[Robot state and action records]
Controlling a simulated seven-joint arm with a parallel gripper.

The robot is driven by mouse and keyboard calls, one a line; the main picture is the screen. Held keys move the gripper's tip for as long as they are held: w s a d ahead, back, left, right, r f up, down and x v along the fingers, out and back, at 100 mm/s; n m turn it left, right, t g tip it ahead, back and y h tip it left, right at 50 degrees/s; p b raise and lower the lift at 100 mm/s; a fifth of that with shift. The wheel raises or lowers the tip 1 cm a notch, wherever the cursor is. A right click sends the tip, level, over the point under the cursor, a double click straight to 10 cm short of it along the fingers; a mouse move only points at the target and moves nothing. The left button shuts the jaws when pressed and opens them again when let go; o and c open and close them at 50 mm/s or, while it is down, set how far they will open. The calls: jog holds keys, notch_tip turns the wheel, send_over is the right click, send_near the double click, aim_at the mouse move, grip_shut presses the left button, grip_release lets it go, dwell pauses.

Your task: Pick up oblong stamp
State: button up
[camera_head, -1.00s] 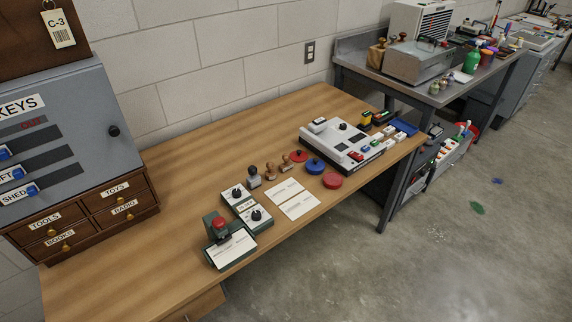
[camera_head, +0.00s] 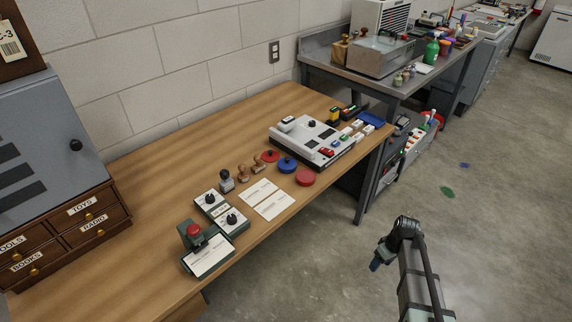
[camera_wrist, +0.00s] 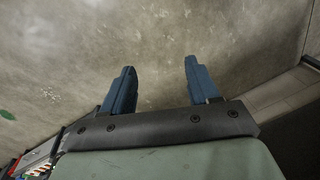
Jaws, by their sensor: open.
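Several small hand stamps stand in a row on the wooden desk (camera_head: 130,200) in the head view. One is a grey stamp with a dark knob (camera_head: 227,182); beside it are two brown wooden-handled stamps, a nearer one (camera_head: 243,173) and a farther one (camera_head: 259,163). Their bases are too small to tell which is oblong. My gripper (camera_head: 377,263) is over the floor, right of the desk and apart from the stamps. In the wrist view, its two blue fingers (camera_wrist: 159,72) are spread with nothing between them, facing bare floor.
Around the stamps are red and blue round pads (camera_head: 287,165), white cards (camera_head: 271,205), a stamping device with a red top (camera_head: 205,254) and a white machine (camera_head: 312,140). A drawer cabinet (camera_head: 75,238) stands at left. The desk's front left part is clear.

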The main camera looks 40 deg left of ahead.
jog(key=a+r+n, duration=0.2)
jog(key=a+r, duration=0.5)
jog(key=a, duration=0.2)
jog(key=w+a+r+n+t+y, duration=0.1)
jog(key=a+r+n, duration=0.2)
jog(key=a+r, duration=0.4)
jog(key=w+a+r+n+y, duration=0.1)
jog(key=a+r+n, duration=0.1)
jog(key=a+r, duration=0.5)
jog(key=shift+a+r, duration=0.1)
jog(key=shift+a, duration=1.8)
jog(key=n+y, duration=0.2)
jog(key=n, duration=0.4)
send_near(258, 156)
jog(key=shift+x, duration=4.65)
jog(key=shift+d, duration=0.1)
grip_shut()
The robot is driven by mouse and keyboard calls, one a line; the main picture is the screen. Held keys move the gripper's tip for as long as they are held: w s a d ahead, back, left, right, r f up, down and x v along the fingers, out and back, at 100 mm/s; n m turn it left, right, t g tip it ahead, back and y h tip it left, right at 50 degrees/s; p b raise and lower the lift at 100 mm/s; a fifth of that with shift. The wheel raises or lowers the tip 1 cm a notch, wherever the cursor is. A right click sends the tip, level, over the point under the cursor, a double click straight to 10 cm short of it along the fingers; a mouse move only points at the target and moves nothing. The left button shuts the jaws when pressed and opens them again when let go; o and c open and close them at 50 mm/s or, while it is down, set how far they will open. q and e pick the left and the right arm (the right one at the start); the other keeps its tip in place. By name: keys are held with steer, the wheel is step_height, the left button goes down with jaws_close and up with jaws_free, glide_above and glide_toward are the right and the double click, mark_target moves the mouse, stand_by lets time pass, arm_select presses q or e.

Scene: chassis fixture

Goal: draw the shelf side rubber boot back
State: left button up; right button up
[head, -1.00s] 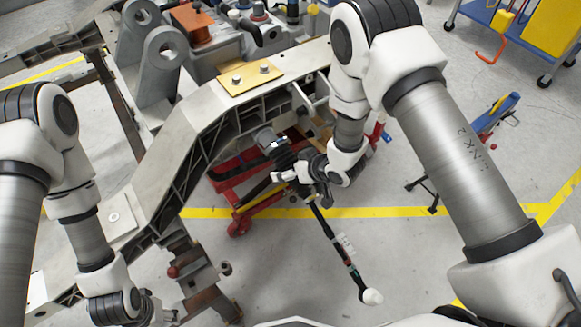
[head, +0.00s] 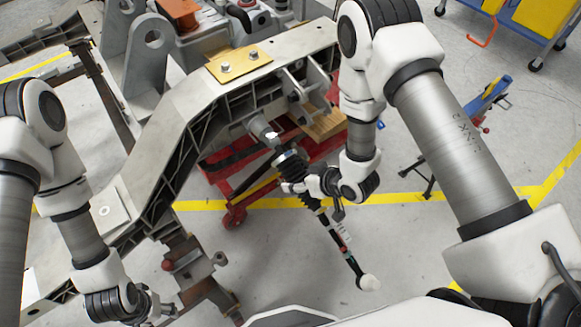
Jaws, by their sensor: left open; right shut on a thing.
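A dark rod assembly runs down from a grey cylindrical end (head: 262,128) at the chassis beam (head: 190,100) to a white tip (head: 369,283). A black ribbed rubber boot (head: 289,163) sits on its upper part, just below a short bright metal piece (head: 272,136). My right gripper (head: 299,186) is shut on the boot at its lower end and partly covers it. My left gripper (head: 163,307) is open and empty at the lower left, below the beam and well away from the boot.
A red stand (head: 235,214) is on the floor behind the rod. A rusty support post (head: 200,278) stands between my left gripper and the rod. A blue stand (head: 487,93) and a blue cart (head: 535,25) are at right. Floor around the rod's lower end is clear.

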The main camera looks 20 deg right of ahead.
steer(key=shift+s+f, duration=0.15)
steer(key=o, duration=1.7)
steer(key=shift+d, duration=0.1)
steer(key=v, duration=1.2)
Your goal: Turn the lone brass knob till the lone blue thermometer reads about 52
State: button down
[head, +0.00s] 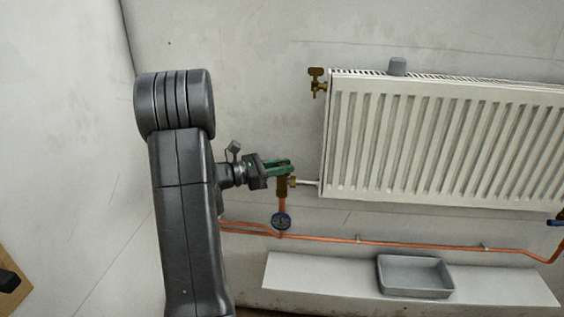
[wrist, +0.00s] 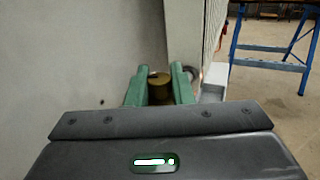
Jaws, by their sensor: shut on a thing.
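The brass knob (wrist: 159,88) sits between the green fingers of my gripper (wrist: 159,80) in the wrist view. In the head view my gripper (head: 290,166) is shut on it from the left, at the radiator's lower left valve, and hides most of the knob. A brass valve body (head: 282,187) shows just below the fingers. The blue thermometer (head: 281,221) is on the copper pipe under this valve. Its dial faces the head camera, but its reading is too small to tell.
A white ribbed radiator (head: 440,145) hangs on the wall to the right, with a brass fitting (head: 317,82) at its upper left. A grey tray (head: 414,276) stands on a pale ledge (head: 330,285) below. A blue trestle (wrist: 268,66) shows farther off in the wrist view.

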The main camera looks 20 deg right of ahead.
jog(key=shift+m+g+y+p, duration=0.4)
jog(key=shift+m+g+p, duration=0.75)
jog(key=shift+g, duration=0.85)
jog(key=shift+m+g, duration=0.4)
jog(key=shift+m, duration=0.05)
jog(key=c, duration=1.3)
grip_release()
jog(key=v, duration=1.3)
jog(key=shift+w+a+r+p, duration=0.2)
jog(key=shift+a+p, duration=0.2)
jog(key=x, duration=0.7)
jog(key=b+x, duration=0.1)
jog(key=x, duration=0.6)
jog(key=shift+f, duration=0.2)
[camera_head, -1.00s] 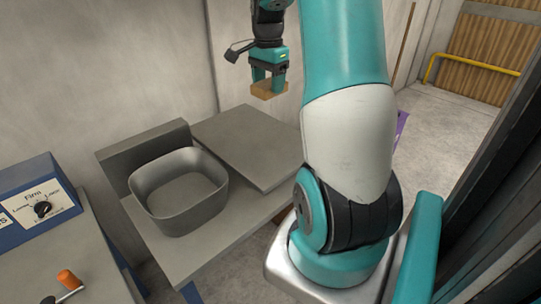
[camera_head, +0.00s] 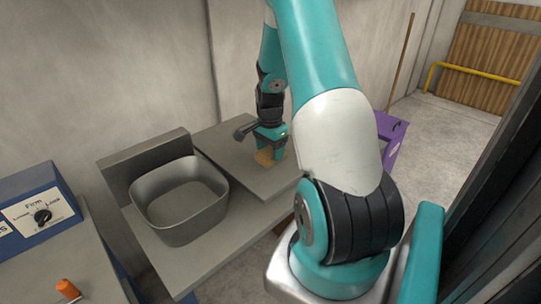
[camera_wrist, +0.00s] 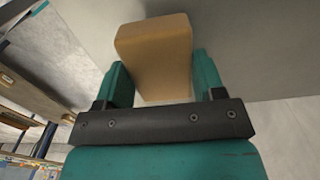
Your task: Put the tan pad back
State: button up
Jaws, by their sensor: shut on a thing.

Problem to solve →
Determine how many lines of the listing above hold the word "task". Report that number without anything else.

Solution below →
2